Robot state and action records
------------------------
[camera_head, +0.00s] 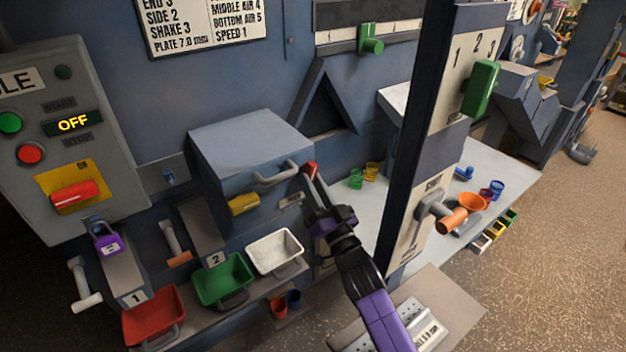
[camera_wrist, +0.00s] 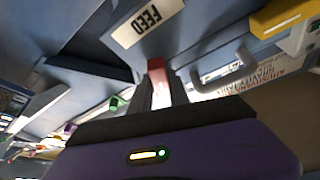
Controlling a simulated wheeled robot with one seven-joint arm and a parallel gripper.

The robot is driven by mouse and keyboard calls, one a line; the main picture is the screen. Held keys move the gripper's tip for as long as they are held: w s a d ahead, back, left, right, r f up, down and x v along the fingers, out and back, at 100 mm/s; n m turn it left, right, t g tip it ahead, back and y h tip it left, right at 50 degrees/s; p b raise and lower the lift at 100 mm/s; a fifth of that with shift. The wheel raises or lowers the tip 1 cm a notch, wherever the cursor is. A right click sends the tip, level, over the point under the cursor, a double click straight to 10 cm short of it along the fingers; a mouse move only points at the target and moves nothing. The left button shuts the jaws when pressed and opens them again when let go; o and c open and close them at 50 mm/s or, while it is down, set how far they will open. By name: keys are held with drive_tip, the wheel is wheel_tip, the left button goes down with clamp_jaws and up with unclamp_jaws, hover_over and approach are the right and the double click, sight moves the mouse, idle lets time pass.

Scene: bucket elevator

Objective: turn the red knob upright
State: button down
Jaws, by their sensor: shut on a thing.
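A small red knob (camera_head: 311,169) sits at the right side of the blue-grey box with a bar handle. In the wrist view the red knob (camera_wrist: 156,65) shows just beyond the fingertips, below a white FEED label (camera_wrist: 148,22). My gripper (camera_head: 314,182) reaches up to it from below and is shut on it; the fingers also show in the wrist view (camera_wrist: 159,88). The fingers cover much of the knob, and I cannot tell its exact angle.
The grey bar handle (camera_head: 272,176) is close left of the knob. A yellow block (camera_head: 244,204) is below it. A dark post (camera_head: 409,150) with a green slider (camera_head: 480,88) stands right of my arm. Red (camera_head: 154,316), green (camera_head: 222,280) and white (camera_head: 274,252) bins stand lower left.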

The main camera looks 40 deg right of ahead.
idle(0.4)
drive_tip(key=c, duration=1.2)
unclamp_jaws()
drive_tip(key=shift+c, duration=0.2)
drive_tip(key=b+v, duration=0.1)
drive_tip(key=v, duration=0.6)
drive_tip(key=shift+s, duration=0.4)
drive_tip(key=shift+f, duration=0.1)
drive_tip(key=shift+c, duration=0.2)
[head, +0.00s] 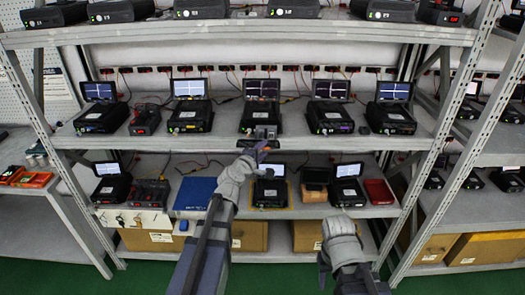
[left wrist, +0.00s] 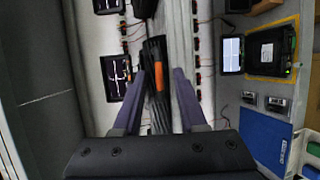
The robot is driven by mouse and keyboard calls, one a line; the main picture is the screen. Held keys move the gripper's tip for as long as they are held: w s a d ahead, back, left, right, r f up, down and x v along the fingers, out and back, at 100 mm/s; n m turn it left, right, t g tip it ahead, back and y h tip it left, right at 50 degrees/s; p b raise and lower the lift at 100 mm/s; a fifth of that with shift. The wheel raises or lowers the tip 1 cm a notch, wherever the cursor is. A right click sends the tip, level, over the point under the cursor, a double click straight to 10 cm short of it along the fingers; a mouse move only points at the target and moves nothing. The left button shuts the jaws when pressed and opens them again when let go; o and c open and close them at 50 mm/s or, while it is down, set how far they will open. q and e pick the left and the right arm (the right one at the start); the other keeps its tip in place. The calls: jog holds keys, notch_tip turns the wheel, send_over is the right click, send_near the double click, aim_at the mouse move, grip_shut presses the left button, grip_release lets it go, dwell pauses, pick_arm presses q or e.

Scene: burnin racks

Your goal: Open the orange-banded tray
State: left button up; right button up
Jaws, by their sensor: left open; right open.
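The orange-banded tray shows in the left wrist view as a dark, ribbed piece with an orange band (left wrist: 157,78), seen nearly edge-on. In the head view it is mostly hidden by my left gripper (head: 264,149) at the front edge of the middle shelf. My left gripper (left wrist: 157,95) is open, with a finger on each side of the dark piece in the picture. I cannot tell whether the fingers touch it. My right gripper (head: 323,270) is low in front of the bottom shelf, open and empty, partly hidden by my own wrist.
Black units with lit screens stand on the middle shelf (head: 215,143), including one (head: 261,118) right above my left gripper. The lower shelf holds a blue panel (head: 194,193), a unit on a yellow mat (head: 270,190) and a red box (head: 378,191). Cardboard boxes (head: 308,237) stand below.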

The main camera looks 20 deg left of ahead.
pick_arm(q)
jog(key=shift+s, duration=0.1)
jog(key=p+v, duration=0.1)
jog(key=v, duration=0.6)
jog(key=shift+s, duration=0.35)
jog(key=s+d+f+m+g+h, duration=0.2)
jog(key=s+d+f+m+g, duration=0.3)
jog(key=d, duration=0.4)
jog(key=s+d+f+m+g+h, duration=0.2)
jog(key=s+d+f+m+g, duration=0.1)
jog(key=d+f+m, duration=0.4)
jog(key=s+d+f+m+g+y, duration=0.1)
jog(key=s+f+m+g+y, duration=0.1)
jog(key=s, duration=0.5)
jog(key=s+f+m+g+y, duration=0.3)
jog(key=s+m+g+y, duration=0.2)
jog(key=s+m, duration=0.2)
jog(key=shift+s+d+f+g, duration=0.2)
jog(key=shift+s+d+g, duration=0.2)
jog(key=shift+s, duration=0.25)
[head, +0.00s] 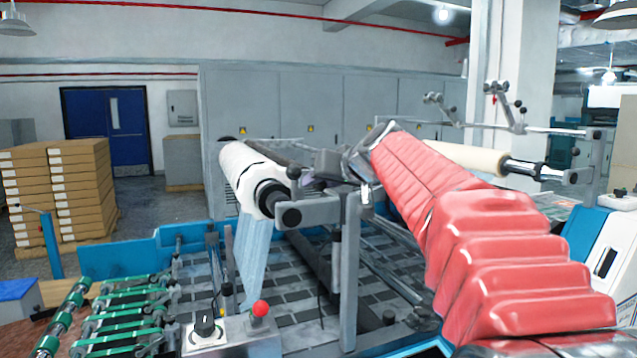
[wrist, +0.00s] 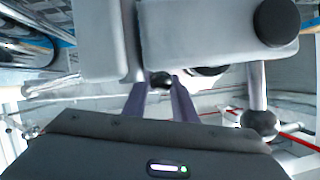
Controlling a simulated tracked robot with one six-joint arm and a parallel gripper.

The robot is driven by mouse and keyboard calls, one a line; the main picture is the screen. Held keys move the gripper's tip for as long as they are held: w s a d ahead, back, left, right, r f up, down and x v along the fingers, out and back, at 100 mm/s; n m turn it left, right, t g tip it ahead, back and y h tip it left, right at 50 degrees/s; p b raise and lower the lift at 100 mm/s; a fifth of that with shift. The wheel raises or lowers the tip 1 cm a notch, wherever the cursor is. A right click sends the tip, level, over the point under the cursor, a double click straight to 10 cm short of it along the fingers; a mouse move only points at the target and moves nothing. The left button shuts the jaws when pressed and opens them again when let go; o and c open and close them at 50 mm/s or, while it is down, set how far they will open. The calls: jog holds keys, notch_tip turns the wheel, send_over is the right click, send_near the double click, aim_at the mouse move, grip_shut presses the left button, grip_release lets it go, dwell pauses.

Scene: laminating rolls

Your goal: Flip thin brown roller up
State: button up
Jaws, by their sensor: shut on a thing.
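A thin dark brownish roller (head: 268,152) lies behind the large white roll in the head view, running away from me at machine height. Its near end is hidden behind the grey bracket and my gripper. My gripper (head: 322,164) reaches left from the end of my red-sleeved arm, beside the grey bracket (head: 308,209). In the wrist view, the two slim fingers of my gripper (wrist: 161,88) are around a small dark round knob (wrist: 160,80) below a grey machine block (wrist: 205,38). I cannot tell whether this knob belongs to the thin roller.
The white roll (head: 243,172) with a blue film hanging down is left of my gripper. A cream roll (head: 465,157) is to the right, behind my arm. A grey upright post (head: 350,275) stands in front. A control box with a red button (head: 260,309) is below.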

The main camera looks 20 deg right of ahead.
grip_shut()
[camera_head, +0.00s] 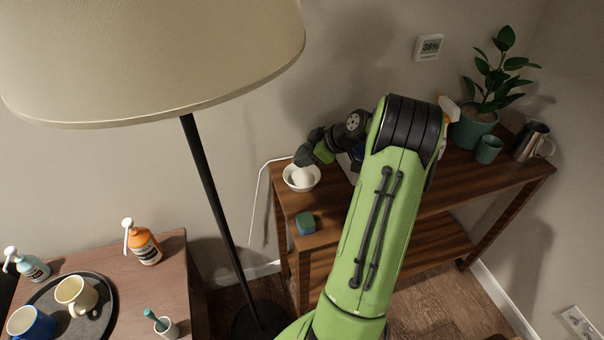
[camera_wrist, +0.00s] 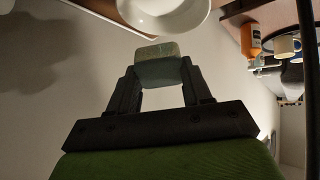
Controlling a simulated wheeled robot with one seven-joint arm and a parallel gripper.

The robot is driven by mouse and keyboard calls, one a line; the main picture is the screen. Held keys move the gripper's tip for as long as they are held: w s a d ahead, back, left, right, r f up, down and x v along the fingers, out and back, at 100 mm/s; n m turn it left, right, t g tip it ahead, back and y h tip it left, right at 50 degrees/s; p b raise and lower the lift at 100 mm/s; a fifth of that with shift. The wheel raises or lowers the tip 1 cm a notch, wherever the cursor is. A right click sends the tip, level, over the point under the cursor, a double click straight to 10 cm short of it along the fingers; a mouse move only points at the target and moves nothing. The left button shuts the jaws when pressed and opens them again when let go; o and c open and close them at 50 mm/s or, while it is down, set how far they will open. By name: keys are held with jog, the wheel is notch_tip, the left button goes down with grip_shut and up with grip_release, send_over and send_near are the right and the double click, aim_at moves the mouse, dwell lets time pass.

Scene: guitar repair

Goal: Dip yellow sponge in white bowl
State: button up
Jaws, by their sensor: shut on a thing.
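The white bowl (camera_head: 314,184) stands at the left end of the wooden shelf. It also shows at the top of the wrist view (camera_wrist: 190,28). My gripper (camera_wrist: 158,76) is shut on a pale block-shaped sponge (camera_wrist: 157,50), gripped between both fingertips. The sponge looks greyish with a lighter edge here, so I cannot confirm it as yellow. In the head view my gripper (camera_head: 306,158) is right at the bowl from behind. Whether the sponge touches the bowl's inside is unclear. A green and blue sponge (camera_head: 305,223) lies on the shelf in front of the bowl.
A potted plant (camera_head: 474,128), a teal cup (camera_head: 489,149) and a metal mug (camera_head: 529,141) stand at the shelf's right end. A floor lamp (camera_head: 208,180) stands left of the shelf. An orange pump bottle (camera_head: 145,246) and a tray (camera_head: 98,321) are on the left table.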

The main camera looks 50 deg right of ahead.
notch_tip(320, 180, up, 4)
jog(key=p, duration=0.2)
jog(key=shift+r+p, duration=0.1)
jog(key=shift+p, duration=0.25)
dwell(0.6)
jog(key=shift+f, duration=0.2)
------------------------
Copy the lines above exactly, starting at the one with "[wrist, +0.00s]" and ending at the one with "Controlling a simulated tracked", both included. Leave out any pictures and add nothing else.

[wrist, +0.00s] 
Controlling a simulated tracked robot with one six-joint arm and a parallel gripper.

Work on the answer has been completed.